Le programme prévoit non seulement une visite de la capitale Kiev, mais aussi un aperçu de la banlieue de Boutcha, où l'armée russe a massacré des dizaines de civils ukrainiens. Mais la réalisation de ce voyage dépendra de la situation sécuritaire. En début de semaine, les troupes de Poutine ont de nouveau attaqué Kiev. Par les temps qui courent, tout semble possible; il faut être flexible.
Il est certain qu'Irène Kälin et son entourage attireraient le regard de toute la Suisse. Il y a deux semaines, le président de la Confédération Ignazio Cassis s'est rendu à la frontière entre la Pologne et l'Ukraine et a visité un camp de réfugiés. En revanche, il n'a pas serré la main de Volodymyr Zelensky dans la capitale. Le président ukrainien connaît la force des images, il ne reçoit que les gouvernements qui ont des choses concrètes à lui offrir.
Problème de l'instrumentalisation
Ce dimanche, Volodymyr Zelensky a surpris en annonçant la visite du secrétaire américain à la Défense Lloyd Austin et du ministre des Affaires étrangères Antony Blinken. Les États-Unis sont son principal allié militaire. La présidente de la Commission européenne, Ursula von der Leyen, a quant à elle fait miroiter lors de son arrivée une procédure d'adhésion à l'UE au pas de charge. Le Premier ministre britannique Boris Johnson, ainsi que les dirigeants de la République tchèque et de la Pologne, ont annoncé des livraisons d'armes.
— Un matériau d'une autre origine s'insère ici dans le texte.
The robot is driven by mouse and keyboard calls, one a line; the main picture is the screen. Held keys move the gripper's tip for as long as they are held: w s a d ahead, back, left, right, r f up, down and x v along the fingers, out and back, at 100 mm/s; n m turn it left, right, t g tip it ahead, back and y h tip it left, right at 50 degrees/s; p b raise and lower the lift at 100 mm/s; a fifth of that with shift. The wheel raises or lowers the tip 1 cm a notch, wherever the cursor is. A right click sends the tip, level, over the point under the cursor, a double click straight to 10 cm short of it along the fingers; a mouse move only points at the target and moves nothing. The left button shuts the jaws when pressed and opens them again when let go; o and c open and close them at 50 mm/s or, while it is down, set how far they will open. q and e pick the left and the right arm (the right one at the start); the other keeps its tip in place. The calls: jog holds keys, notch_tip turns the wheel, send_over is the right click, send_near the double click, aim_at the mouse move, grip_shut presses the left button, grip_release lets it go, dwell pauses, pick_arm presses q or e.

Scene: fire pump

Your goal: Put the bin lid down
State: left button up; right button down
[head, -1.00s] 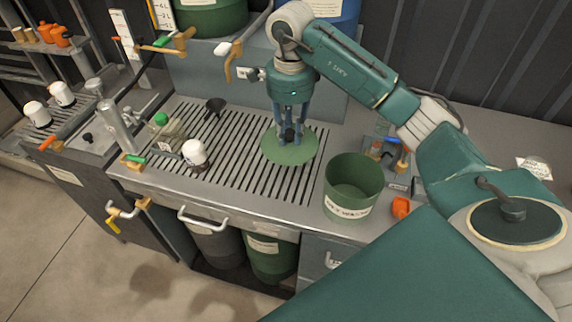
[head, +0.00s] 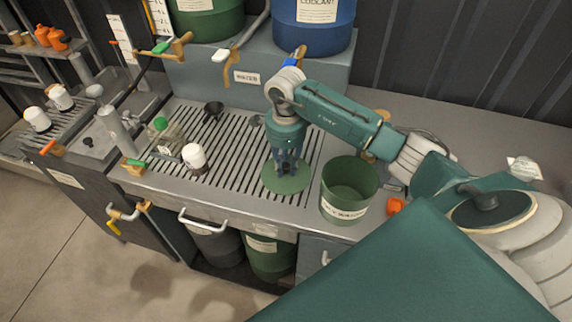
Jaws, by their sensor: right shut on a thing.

Pour des raisons liées au droit de la neutralité, la Suisse ne peut pas se permettre une telle chose. En outre, le problème d'une éventuelle instrumentalisation se poserait: profite-t-on de la situation difficile des Ukrainiens pour avoir bonne presse dans leur pays? Ou au contraire, se laisse-t-on utiliser par un parti en guerre?
La présidente du Conseil national est également confrontée à ces questions, si ce n'est au niveau gouvernemental, du moins au niveau parlementaire.
Une valeur symbolique élevée
Interrogés, elle et les autres membres de la délégation restent discrets. «Pas de commentaire». Ce n'est qu'à mots couverts que l'on confirme les projets de voyage, justifiant le silence par des considérations de sécurité.
Selon les informations de Blick, des parlementaires d'autres pays occidentaux ont été invités par Kiev. Mais le fait que la Suisse figure sur cette liste a une grande valeur symbolique: cela signifie que la Confédération est considérée comme importante par la diplomatie de Kiev. On espère que la relation avec Berne sera un avantage – les Ukrainiens connaissent l'importance de la Suisse pour le commerce des matières premières russes et devraient plaider pour des sanctions plus sévères.
Les politiques occidentaux sous la loupe
Lors de son discours du 19 mars, retransmis sur la Place fédérale, Volodymyr Zelensky s'en est pris de manière ciblée aux entreprises suisses qui font encore des affaires avec la Russie.
L'esclandre autour du président allemand a également montré que les politiciens occidentaux sont surveillés de près depuis le Dniepr. Frank-Walter Steinmeier a en effet été boudé à Kiev en raison de son engagement en faveur du gazoduc Nord Stream 2, poussé par Moscou. Les visiteurs suisses n'auront pas à subir de tels désagréments. Mais l'utilité réelle de ce voyage, s'il a lieu, reste à démontrer.